Supplied data:
=======

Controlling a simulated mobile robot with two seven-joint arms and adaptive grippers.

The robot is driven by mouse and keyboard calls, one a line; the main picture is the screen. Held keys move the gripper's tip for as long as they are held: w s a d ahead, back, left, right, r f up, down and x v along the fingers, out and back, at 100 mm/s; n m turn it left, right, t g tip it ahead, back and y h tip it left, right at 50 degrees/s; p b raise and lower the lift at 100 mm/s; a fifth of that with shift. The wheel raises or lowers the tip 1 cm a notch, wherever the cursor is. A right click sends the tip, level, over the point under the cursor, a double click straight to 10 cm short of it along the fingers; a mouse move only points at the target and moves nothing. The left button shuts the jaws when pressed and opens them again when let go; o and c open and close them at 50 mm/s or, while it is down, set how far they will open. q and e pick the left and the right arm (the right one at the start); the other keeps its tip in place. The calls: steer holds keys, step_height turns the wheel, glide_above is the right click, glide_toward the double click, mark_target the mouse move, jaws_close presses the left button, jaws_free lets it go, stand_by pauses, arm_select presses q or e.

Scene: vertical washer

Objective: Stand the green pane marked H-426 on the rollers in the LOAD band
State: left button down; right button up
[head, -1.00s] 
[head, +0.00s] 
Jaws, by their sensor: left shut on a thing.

=======

Exercise:
Would you reproduce the material above in full, exactly as given?

Output below:
Controlling a simulated mobile robot with two seven-joint arms and adaptive grippers.

The robot is driven by mouse and keyboard calls, one a line; the main picture is the screen. Held keys move the gripper's tip for as long as they are held: w s a d ahead, back, left, right, r f up, down and x v along the fingers, out and back, at 100 mm/s; n m turn it left, right, t g tip it ahead, back and y h tip it left, right at 50 degrees/s; p b raise and lower the lift at 100 mm/s; a fifth of that with shift. The wheel raises or lowers the tip 1 cm a notch, wherever the cursor is. A right click sends the tip, level, over the point under the cursor, a double click straight to 10 cm short of it along the fingers; a mouse move only points at the target and moves nothing. The left button shuts the jaws when pressed and opens them again when let go; o and c open and close them at 50 mm/s or, while it is down, set how far they will open. q and e pick the left and the right arm (the right one at the start); the other keeps its tip in place. The calls: steer holds keys, step_height turns the wheel, glide_above is the right click, glide_toward the double click, mark_target the mouse move, jaws_close presses the left button, jaws_free lets it go, stand_by pauses, arm_select presses q or e.

Scene: vertical washer

Objective: Stand the green pane marked H-426 on the rollers in the LOAD band
State: left button down; right button up
[head, -1.00s] 
[head, +0.00s] 
Jaws, by their sensor: left shut on a thing.

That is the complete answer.